Provided data:
════

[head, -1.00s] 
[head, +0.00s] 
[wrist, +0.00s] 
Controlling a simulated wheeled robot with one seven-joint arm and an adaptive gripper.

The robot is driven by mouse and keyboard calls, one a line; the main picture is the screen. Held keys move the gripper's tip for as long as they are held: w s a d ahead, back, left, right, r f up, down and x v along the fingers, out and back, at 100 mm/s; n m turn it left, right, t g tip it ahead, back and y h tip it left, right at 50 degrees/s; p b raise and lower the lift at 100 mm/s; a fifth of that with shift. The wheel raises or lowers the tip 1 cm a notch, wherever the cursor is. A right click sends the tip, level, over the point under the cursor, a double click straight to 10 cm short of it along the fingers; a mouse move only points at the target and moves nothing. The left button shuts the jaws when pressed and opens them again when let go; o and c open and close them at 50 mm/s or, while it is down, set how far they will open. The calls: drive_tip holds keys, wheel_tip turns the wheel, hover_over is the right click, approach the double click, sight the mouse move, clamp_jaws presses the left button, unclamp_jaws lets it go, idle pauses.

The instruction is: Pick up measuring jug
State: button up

════

Stated exercise:
Can you write out the lines above, from the first one through the one containing "Controlling a simulated", exactly as they appear and nothing more?

Complete answer:
[head, -1.00s] 
[head, +0.00s] 
[wrist, +0.00s] 
Controlling a simulated wheeled robot with one seven-joint arm and an adaptive gripper.

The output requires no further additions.